** Start Supplied data **
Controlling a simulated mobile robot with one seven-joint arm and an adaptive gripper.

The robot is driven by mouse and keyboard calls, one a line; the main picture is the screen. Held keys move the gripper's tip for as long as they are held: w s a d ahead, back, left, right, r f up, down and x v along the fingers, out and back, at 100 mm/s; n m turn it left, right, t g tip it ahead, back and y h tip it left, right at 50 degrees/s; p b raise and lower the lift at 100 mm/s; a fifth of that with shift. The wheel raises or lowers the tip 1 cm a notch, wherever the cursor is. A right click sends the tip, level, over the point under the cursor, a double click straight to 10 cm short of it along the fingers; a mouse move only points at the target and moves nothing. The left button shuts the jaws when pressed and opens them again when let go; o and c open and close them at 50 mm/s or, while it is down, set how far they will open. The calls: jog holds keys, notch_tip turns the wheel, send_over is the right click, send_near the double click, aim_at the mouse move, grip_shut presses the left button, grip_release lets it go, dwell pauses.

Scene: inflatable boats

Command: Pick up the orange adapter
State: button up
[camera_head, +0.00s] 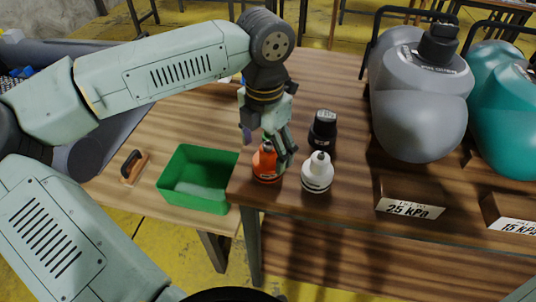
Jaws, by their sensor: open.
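The orange adapter (267,166) stands on the brown wooden table, near its front left corner. My gripper (270,145) points down right over it, with its fingers at the adapter's top. The fingers are open and hide part of the adapter's upper end. I cannot tell whether they touch it.
A white adapter (317,175) and a black adapter (323,132) stand close on the right. A green bin (190,197) and a brown-handled brush (133,167) lie on the lower table at left. Grey (420,110) and teal (508,120) inflatable pieces fill the right side.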

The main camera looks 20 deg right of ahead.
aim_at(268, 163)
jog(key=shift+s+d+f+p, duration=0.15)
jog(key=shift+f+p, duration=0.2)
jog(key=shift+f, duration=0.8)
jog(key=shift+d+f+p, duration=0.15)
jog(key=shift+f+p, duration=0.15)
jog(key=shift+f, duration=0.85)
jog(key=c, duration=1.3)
** End Supplied data **
Copy the data character for character, but drop all pictures from the copy.

> **Reply**:
Controlling a simulated mobile robot with one seven-joint arm and an adaptive gripper.

The robot is driven by mouse and keyboard calls, one a line; the main picture is the screen. Held keys move the gripper's tip for as long as they are held: w s a d ahead, back, left, right, r f up, down and x v along the fingers, out and back, at 100 mm/s; n m turn it left, right, t g tip it ahead, back and y h tip it left, right at 50 degrees/s; p b raise and lower the lift at 100 mm/s; a fifth of that with shift. The wheel raises or lowers the tip 1 cm a notch, wherever the cursor is. A right click sends the tip, level, over the point under the cursor, a double click straight to 10 cm short of it along the fingers; a mouse move only points at the target and moves nothing. The left button shuts the jaws when pressed and opens them again when let go; o and c open and close them at 50 mm/s or, while it is down, set how far they will open. The calls: jog holds keys, notch_tip turns the wheel, send_over is the right click, send_near the double click, aim_at the mouse move, grip_shut presses the left button, grip_release lets it go, dwell pauses.

Scene: inflatable boats

Command: Pick up the orange adapter
State: button up
[camera_head, +0.00s] 
Jaws, by their sensor: open.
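The orange adapter (267,166) stands on the brown wooden table, near its front left corner. My gripper (270,145) points down right over it, with its fingers at the adapter's top. The fingers are open and hide part of the adapter's upper end. I cannot tell whether they touch it.
A white adapter (317,175) and a black adapter (323,132) stand close on the right. A green bin (190,197) and a brown-handled brush (133,167) lie on the lower table at left. Grey (420,110) and teal (508,120) inflatable pieces fill the right side.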

The main camera looks 20 deg right of ahead.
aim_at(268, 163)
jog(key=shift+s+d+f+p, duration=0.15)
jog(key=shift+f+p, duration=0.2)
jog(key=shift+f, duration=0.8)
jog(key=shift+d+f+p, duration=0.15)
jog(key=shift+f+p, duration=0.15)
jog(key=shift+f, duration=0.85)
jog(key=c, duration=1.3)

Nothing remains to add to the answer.